§ Work to do:
Retype all of the listing exactly, passing over any picture you find.

§ Dataset content:

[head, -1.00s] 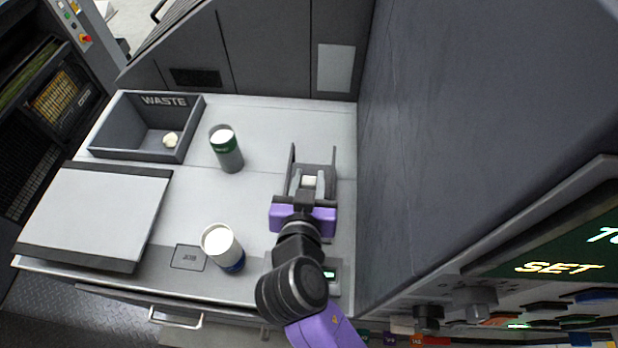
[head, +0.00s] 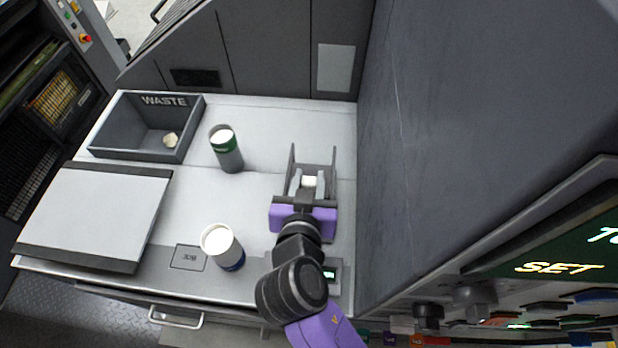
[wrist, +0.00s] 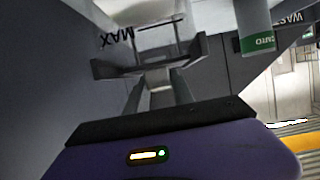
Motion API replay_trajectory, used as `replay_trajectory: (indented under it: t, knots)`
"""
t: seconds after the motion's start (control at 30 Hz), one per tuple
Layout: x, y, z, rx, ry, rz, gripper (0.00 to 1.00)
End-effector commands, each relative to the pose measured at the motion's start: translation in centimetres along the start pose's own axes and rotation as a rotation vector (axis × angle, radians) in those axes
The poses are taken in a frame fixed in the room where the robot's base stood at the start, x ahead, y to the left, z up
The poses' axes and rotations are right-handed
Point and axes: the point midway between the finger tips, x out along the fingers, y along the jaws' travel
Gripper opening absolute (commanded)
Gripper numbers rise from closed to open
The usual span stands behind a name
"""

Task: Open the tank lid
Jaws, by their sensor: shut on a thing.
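My gripper (head: 309,181), with its purple body, reaches down over the right part of the pale worktop. Its fingers are shut on a small white piece (head: 309,182) between them. A dark bracket (head: 333,166) with upright sides stands around the fingers, and it also shows across the fingers in the wrist view (wrist: 112,68). A MAX mark (wrist: 117,38) appears beyond the bracket in the wrist view. I cannot tell whether the white piece belongs to the tank lid; no lid outline is clear, and my wrist hides what lies under it.
A white-topped can with a green band (head: 226,150) and one with a blue band (head: 222,246) stand left of my arm. A WASTE bin (head: 112,125) holds a pale scrap. A flat pad (head: 95,215) lies front left. A tall dark panel (head: 440,130) closes the right side.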

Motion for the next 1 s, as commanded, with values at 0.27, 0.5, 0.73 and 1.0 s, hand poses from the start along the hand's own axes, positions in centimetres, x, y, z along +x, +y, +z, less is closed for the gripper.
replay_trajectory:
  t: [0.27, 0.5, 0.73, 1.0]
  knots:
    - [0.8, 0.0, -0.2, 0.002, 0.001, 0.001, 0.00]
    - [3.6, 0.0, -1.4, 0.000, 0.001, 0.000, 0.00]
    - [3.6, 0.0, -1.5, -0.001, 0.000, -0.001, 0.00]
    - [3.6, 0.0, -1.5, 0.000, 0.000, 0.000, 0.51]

§ Solution to the problem:
[head, -1.00s] 
[head, +0.00s] 
[wrist, +0.00s] 
Motion API replay_trajectory, used as `replay_trajectory: (indented under it: t, knots)`
"""
t: seconds after the motion's start (control at 30 Hz), one per tuple
Layout: x, y, z, rx, ry, rz, gripper (0.00 to 1.00)
End-effector commands, each relative to the pose measured at the motion's start: translation in centimetres along the start pose's own axes and rotation as a rotation vector (axis × angle, radians) in those axes
The poses are taken in a frame fixed in the room where the robot's base stood at the start, x ahead, y to the left, z up
The poses' axes and rotations are right-handed
Point and axes: the point midway between the finger tips, x out along the fingers, y along the jaws' travel
Gripper opening absolute (commanded)
Gripper numbers rise from closed to open
The usual span stands behind a name
"""

Task: Open the tank lid
Jaws, by their sensor: shut on a thing.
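My gripper (head: 309,181), with its purple body, reaches down over the right part of the pale worktop. Its fingers are shut on a small white piece (head: 309,182) between them. A dark bracket (head: 333,166) with upright sides stands around the fingers, and it also shows across the fingers in the wrist view (wrist: 112,68). A MAX mark (wrist: 117,38) appears beyond the bracket in the wrist view. I cannot tell whether the white piece belongs to the tank lid; no lid outline is clear, and my wrist hides what lies under it.
A white-topped can with a green band (head: 226,150) and one with a blue band (head: 222,246) stand left of my arm. A WASTE bin (head: 112,125) holds a pale scrap. A flat pad (head: 95,215) lies front left. A tall dark panel (head: 440,130) closes the right side.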

Motion for the next 1 s, as commanded, with values at 0.27, 0.5, 0.73 and 1.0 s, hand poses from the start along the hand's own axes, positions in centimetres, x, y, z along +x, +y, +z, less is closed for the gripper.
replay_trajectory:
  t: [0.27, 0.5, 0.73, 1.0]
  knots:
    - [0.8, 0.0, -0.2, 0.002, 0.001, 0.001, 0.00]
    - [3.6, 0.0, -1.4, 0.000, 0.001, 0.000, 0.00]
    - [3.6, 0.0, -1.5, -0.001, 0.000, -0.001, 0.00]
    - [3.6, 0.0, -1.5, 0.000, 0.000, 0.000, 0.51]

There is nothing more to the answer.